When it comes to gender equality, MIPIM should and can be better – Margaret Ravenscroft outlines some first steps
The annual three-day event in Cannes is known as the property networking event of the year. Unfortunately, it’s also notorious for being male dominating and female degrading.
This will be my third year at MIPIM, and during my past visits I’ve witnessed the gender imbalance and blatant sexism first-hand, as well as hearing about it from countless other women, and sometimes men.
Years ago, a female journalist friend was invited to a luncheon by an award-winning architecture practice. She was seated next to the only other woman invited to the event – a sex worker hired for the male guests.
But it was only last year, in her AJ MIPIM blog, that architect Julia Barfield wrote of her experience with ‘outrageous casual everyday sexism at the Boules matches’. Seems not much has changed.
Since then ‘Weinstein’ has become a term synonymous with sexual assault; #MeToo and #TimesUp have turned into global movements; and in January we were appalled but not surprised to find out that 50 per cent of the President’s Club guests were property professionals.
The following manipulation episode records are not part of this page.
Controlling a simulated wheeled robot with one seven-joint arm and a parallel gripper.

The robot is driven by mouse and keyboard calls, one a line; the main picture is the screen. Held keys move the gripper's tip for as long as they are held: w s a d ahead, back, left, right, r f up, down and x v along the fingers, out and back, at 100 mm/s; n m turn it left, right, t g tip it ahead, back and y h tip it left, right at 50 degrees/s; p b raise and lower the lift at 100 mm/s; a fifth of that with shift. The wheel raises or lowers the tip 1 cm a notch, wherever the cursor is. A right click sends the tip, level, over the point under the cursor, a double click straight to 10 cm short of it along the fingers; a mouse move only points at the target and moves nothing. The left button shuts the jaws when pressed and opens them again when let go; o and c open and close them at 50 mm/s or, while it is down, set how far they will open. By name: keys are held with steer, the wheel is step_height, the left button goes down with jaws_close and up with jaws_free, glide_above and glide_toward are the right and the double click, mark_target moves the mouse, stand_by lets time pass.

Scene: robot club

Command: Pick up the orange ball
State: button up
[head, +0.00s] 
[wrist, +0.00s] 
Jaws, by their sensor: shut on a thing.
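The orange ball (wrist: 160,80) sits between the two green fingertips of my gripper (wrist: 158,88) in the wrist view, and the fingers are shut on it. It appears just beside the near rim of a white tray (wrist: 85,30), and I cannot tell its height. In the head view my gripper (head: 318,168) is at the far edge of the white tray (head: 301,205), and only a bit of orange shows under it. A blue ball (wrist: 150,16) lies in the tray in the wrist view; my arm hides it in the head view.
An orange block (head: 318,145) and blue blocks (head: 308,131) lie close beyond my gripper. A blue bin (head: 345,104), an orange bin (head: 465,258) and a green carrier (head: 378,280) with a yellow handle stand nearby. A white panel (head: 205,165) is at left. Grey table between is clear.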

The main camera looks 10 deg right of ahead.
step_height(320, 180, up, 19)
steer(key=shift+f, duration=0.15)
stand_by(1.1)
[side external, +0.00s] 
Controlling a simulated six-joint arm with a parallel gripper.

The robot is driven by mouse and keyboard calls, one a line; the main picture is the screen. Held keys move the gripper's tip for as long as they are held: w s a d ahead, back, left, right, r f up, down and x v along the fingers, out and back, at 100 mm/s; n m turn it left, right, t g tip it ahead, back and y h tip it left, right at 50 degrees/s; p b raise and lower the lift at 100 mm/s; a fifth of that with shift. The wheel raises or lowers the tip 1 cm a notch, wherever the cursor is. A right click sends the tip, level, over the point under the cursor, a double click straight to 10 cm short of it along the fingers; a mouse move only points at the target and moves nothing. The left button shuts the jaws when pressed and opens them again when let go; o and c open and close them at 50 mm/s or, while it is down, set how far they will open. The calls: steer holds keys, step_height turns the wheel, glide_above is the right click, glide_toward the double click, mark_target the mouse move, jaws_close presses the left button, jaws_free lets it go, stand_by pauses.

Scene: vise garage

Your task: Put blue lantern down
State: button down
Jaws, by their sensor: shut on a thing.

Personally, I am ready for a change this year in Cannes. As such, I’ve put together a practical guide to how both men and women can ensure a more equitable MIPIM.
- Representation Carefully consider who you are sending to represent your practice. Simply put, send some women. If you only have male directors, you can empower your female associates by sending them.
- Visibility If you are involved in a panel discussion, roundtable or formal presentation, make sure there is a gender balance among participants. Before confirming your own attendance, voice your commitment to panel parity and decline to participate if there are two or more people speaking and not one is female. The ‘Panel Pledge’ idea is already an established movement in our industry and others, a best practice that’s easy to adopt. If you are attending a panel and there is zero female representation, leave. Show that you have no tolerance for continued inequality and invisibility.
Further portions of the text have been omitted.